TASK DETAILS: Write the listing below out again exactly, dropping the images.

• • • •

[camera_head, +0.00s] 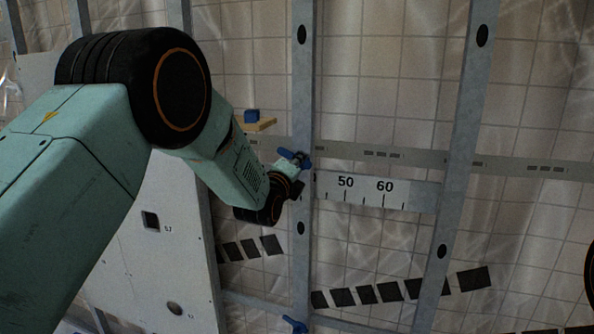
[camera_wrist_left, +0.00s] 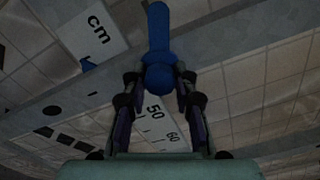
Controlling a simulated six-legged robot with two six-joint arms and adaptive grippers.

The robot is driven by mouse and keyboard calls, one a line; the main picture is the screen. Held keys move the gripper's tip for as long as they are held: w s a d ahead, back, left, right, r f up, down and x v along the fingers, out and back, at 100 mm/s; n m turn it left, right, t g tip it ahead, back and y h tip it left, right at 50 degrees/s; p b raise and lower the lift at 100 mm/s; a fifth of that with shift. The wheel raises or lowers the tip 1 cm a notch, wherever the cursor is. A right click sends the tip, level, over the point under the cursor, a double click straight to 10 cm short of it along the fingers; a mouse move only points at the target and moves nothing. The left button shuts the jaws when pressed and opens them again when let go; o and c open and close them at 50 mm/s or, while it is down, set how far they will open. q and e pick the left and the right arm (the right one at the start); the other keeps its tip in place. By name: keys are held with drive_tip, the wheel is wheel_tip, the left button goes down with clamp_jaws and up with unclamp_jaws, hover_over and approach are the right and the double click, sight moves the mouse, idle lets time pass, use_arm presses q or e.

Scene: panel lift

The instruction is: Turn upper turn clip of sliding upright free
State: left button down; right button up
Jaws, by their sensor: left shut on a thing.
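The upper turn clip (camera_head: 290,154) is a small blue lever on the grey sliding upright (camera_head: 302,90) in the head view. In the left wrist view the blue clip (camera_wrist_left: 158,30) runs lengthwise from the top edge down to a rounded end between the fingers. My left gripper (camera_head: 298,165) is at the upright, shut on this clip, with a finger on each side of it in the wrist view (camera_wrist_left: 158,85). The fingers partly hide the clip in the head view. A second blue clip (camera_head: 295,324) sits lower on the same upright. My right gripper does not show.
A ruler strip (camera_head: 410,194) marked 50 and 60 runs right from the upright to another metal stud (camera_head: 466,130). A white panel (camera_head: 150,270) stands at the lower left. A blue block (camera_head: 252,116) rests on a small wooden ledge (camera_head: 262,125). Translucent sheeting hangs behind.

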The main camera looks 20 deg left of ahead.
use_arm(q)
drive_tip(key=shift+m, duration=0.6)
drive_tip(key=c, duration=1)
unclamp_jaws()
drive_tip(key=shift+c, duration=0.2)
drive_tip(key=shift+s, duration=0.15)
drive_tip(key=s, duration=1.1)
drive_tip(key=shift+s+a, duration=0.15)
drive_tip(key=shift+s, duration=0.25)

• • • •

SOLVED PROBLEM:
[camera_head, +0.00s] 
[camera_wrist_left, +0.00s] 
Controlling a simulated six-legged robot with two six-joint arms and adaptive grippers.

The robot is driven by mouse and keyboard calls, one a line; the main picture is the screen. Held keys move the gripper's tip for as long as they are held: w s a d ahead, back, left, right, r f up, down and x v along the fingers, out and back, at 100 mm/s; n m turn it left, right, t g tip it ahead, back and y h tip it left, right at 50 degrees/s; p b raise and lower the lift at 100 mm/s; a fifth of that with shift. The wheel raises or lowers the tip 1 cm a notch, wherever the cursor is. A right click sends the tip, level, over the point under the cursor, a double click straight to 10 cm short of it along the fingers; a mouse move only points at the target and moves nothing. The left button shuts the jaws when pressed and opens them again when let go; o and c open and close them at 50 mm/s or, while it is down, set how far they will open. q and e pick the left and the right arm (the right one at the start); the other keeps its tip in place. By name: keys are held with drive_tip, the wheel is wheel_tip, the left button goes down with clamp_jaws and up with unclamp_jaws, hover_over and approach are the right and the double click, sight moves the mouse, idle lets time pass, use_arm presses q or e.

Scene: panel lift

The instruction is: Turn upper turn clip of sliding upright free
State: left button down; right button up
Jaws, by their sensor: left shut on a thing.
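The upper turn clip (camera_head: 290,154) is a small blue lever on the grey sliding upright (camera_head: 302,90) in the head view. In the left wrist view the blue clip (camera_wrist_left: 158,30) runs lengthwise from the top edge down to a rounded end between the fingers. My left gripper (camera_head: 298,165) is at the upright, shut on this clip, with a finger on each side of it in the wrist view (camera_wrist_left: 158,85). The fingers partly hide the clip in the head view. A second blue clip (camera_head: 295,324) sits lower on the same upright. My right gripper does not show.
A ruler strip (camera_head: 410,194) marked 50 and 60 runs right from the upright to another metal stud (camera_head: 466,130). A white panel (camera_head: 150,270) stands at the lower left. A blue block (camera_head: 252,116) rests on a small wooden ledge (camera_head: 262,125). Translucent sheeting hangs behind.

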The main camera looks 20 deg left of ahead.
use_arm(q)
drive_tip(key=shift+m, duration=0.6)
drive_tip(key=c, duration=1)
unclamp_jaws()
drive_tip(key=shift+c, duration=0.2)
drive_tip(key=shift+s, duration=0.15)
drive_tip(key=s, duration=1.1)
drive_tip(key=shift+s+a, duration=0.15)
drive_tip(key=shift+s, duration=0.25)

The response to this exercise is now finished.